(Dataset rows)
--- start ---

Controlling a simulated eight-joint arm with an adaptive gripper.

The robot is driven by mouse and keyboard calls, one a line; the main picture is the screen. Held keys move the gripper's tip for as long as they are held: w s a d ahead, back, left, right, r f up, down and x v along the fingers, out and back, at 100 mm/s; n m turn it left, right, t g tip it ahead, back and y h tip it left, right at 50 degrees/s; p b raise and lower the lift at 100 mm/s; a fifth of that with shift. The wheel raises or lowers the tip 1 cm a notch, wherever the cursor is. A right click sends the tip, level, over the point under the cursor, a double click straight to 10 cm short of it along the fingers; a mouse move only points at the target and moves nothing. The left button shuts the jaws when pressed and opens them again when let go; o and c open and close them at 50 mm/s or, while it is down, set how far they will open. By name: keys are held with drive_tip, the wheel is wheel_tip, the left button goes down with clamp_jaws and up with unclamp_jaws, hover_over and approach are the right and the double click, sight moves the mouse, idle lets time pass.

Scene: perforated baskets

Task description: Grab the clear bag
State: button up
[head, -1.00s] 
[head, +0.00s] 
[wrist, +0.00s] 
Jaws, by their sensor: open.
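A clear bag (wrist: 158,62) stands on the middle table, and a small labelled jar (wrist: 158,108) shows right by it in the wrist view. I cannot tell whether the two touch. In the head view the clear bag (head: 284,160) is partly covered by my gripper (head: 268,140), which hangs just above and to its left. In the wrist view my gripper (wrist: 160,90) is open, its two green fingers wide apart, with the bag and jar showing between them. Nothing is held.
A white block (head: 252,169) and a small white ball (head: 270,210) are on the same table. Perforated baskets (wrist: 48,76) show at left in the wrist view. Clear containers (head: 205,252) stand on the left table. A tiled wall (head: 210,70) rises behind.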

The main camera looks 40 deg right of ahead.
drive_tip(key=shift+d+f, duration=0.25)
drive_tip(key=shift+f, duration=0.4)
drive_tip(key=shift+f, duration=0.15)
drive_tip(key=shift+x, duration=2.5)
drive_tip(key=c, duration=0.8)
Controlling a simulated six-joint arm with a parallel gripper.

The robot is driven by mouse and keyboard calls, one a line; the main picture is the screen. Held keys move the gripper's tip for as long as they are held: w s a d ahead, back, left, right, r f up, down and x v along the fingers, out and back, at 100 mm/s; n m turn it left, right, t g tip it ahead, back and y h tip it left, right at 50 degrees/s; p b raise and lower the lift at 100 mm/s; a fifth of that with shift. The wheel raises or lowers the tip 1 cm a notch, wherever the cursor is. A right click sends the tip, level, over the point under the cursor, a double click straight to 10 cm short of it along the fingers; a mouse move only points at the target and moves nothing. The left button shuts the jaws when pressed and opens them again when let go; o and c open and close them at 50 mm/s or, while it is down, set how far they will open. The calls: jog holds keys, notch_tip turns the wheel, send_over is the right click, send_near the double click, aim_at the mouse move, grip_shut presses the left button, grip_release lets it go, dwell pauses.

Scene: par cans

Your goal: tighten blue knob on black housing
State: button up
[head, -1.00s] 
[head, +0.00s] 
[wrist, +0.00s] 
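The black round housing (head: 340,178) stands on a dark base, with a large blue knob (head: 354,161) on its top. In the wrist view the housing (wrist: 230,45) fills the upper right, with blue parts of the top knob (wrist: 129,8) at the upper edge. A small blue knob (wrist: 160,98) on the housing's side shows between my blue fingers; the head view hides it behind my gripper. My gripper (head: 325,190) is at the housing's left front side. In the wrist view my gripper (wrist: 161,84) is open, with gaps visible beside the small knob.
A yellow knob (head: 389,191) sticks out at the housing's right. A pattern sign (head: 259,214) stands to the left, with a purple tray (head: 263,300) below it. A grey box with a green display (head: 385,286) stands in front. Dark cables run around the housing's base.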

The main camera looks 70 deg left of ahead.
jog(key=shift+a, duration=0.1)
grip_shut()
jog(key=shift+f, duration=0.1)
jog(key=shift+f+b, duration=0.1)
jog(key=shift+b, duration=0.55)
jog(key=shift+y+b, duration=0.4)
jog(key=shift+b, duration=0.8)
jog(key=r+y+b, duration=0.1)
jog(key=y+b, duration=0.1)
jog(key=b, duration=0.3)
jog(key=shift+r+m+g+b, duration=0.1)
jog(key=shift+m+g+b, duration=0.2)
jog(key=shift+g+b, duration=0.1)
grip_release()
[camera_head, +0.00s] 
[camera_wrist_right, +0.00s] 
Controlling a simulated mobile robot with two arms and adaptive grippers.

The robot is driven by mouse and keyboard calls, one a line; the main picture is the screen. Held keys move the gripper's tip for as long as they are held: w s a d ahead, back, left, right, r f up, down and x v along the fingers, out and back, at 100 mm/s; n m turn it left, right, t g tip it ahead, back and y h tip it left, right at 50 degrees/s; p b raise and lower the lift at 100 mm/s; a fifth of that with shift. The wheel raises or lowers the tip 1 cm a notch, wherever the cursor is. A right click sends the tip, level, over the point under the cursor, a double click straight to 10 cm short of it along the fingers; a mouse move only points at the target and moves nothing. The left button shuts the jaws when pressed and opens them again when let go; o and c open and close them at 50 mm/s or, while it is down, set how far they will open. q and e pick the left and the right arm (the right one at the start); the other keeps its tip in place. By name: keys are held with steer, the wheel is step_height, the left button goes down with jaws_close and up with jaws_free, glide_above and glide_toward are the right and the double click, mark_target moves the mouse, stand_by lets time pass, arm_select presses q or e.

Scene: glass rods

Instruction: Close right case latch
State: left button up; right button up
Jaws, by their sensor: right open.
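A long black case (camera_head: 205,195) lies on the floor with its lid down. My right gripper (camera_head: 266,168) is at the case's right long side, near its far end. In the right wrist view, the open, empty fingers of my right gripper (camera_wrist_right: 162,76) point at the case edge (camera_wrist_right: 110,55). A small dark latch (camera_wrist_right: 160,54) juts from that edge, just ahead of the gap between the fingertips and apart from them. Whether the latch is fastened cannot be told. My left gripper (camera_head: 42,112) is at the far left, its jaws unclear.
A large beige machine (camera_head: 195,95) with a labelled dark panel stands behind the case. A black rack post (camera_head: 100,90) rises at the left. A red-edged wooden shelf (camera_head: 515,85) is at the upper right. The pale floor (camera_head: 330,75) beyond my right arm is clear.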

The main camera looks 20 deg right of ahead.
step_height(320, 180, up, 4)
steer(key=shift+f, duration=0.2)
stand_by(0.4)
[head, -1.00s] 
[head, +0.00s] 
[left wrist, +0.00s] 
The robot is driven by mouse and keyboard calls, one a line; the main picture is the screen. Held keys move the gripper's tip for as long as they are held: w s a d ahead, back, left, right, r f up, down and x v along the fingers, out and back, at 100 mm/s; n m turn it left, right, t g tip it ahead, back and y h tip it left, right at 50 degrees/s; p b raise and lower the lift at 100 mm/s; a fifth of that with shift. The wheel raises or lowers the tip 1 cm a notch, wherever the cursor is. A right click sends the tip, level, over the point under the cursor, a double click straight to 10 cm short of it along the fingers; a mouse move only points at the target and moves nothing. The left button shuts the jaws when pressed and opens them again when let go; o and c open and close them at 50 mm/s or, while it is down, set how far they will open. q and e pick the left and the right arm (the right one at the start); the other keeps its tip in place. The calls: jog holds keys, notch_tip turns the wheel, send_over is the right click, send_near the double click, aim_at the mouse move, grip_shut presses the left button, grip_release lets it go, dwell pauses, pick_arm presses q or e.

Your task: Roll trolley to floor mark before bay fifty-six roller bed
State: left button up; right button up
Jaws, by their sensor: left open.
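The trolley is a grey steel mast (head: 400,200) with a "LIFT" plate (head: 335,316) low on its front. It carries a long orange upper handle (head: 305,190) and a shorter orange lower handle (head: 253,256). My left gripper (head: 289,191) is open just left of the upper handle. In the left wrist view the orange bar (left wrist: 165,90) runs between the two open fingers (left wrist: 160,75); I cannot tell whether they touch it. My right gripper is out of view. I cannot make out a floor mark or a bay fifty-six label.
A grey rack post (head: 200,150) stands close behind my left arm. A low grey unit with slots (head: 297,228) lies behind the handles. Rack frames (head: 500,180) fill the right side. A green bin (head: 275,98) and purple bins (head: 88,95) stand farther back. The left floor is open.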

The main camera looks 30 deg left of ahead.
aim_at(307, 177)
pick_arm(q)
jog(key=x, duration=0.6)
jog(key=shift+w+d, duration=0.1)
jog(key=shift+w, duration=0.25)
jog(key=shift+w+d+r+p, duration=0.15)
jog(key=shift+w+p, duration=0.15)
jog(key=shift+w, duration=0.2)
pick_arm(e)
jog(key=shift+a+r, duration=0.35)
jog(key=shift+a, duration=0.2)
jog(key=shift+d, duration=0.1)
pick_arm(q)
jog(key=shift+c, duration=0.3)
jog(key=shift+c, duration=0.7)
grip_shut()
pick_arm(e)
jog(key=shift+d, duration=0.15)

--- end ---

*Problem details*. The word "Controlling" appears in how many lines of the data? Answer with only the number.

*Expected answer*. 3